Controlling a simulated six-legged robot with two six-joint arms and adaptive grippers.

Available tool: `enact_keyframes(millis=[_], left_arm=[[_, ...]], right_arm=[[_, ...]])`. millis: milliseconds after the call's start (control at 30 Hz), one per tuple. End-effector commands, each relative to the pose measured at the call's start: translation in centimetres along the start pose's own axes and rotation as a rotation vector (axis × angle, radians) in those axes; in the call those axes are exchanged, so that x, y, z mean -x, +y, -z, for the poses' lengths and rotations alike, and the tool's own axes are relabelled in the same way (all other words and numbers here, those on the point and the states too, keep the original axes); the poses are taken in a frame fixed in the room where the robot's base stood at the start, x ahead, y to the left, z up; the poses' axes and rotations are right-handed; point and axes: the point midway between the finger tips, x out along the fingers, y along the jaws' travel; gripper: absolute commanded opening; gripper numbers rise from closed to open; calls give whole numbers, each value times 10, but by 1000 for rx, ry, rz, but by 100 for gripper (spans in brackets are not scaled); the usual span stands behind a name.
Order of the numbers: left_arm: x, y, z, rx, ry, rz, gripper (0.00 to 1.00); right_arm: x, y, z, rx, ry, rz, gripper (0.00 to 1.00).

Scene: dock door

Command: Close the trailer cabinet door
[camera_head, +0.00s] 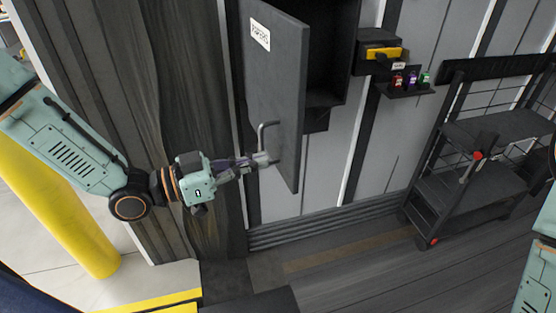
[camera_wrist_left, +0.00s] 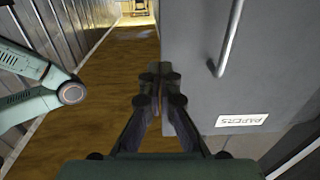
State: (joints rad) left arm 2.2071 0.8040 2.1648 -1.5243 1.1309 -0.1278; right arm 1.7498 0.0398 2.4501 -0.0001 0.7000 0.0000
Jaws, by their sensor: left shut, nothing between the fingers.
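The cabinet door (camera_head: 277,85) is a dark grey panel with a white label, and it stands open from the dark cabinet (camera_head: 325,50). A bent metal handle (camera_head: 264,133) sits on its outer face. In the left wrist view the door (camera_wrist_left: 230,75) fills the right side, with the handle (camera_wrist_left: 229,40) and the label reading PAPERS. My left gripper (camera_head: 268,159) is shut and empty, at the door's lower part just below the handle. In the wrist view its fingertips (camera_wrist_left: 158,72) are together beside the door's edge; contact is unclear. My right gripper is not visible.
A shelf with small coloured bottles (camera_head: 405,84) and a black box with a yellow item (camera_head: 384,53) hang right of the cabinet. A dark cart (camera_head: 470,190) stands at the right. A yellow post (camera_head: 60,210) is at the left. The floor below the door is clear.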

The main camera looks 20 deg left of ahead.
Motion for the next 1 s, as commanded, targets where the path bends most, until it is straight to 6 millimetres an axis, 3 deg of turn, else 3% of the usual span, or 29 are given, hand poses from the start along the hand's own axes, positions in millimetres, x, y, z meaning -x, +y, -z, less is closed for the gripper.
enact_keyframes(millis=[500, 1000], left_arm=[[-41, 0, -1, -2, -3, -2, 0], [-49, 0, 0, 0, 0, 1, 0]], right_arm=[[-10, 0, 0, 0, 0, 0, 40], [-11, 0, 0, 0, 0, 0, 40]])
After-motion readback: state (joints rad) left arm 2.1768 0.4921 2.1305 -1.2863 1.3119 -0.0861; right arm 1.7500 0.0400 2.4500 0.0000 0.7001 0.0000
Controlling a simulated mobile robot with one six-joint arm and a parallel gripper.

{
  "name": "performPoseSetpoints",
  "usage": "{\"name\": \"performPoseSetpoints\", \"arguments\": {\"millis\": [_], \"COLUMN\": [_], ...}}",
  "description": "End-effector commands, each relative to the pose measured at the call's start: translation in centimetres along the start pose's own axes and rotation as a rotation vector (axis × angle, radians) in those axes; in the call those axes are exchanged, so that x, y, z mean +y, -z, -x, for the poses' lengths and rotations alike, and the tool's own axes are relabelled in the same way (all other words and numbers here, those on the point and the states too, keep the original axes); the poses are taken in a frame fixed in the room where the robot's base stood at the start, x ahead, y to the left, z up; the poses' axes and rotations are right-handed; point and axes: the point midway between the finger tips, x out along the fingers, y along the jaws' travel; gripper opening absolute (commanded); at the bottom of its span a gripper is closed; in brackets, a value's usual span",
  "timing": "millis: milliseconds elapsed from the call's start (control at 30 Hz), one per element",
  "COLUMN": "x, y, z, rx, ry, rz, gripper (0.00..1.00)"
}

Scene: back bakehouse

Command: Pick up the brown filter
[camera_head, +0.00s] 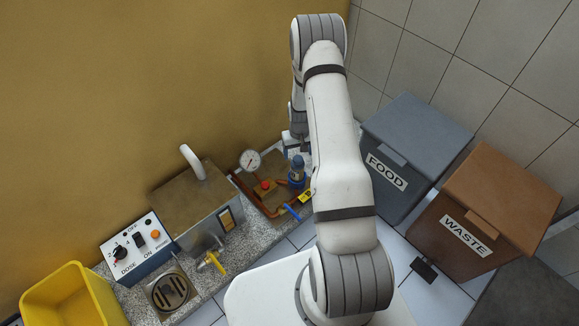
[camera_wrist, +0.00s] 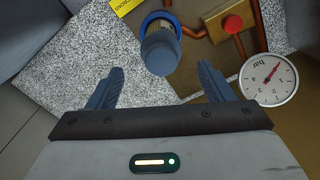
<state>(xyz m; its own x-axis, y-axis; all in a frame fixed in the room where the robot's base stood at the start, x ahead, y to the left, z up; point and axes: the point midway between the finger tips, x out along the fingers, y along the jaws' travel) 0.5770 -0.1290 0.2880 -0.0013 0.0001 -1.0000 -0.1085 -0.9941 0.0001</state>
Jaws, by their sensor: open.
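A blue filter unit (camera_wrist: 160,52) stands on the copper pipework in the wrist view. A narrow brownish band, which may be the brown filter (camera_wrist: 160,27), shows between its rounded blue body and a blue ring. In the head view the blue unit (camera_head: 296,173) stands at the counter's right end, too small to make out the brown part. My gripper (camera_wrist: 160,68) is open and empty, its two blue fingers apart on either side of the unit's near end, with no contact visible. In the head view my gripper is mostly hidden by my arm.
A pressure gauge (camera_wrist: 269,79) sits close to the right finger. A red knob (camera_wrist: 233,24) and copper pipe (camera_wrist: 192,32) are beside the unit. A yellow tag (camera_wrist: 123,6) is near it. A metal box (camera_head: 196,213), control panel (camera_head: 138,250) and yellow tub (camera_head: 72,300) stand farther left.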

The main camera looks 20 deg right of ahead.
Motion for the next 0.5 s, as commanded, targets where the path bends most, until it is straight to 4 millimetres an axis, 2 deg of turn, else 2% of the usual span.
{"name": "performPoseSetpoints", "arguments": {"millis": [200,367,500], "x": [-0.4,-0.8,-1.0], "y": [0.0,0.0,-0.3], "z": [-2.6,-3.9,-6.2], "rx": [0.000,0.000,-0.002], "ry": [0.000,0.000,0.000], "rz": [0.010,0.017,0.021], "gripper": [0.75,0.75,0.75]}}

---

The request
Exactly the lines from the line that has "State: (joints rad)" through the line that has "The main camera looks 20 deg left of ahead." are to be repeated, both included, with nothing added.

Task result
State: (joints rad) left arm 2.2071 0.8040 2.1648 -1.5243 1.1309 -0.1278; right arm 1.7498 0.0398 2.4501 -0.0001 0.7000 0.0000
Jaws, by their sensor: left shut, nothing between the fingers.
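The cabinet door (camera_head: 277,85) is a dark grey panel with a white label, and it stands open from the dark cabinet (camera_head: 325,50). A bent metal handle (camera_head: 264,133) sits on its outer face. In the left wrist view the door (camera_wrist_left: 230,75) fills the right side, with the handle (camera_wrist_left: 229,40) and the label reading PAPERS. My left gripper (camera_head: 268,159) is shut and empty, at the door's lower part just below the handle. In the wrist view its fingertips (camera_wrist_left: 158,72) are together beside the door's edge; contact is unclear. My right gripper is not visible.
A shelf with small coloured bottles (camera_head: 405,84) and a black box with a yellow item (camera_head: 384,53) hang right of the cabinet. A dark cart (camera_head: 470,190) stands at the right. A yellow post (camera_head: 60,210) is at the left. The floor below the door is clear.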

The main camera looks 20 deg left of ahead.

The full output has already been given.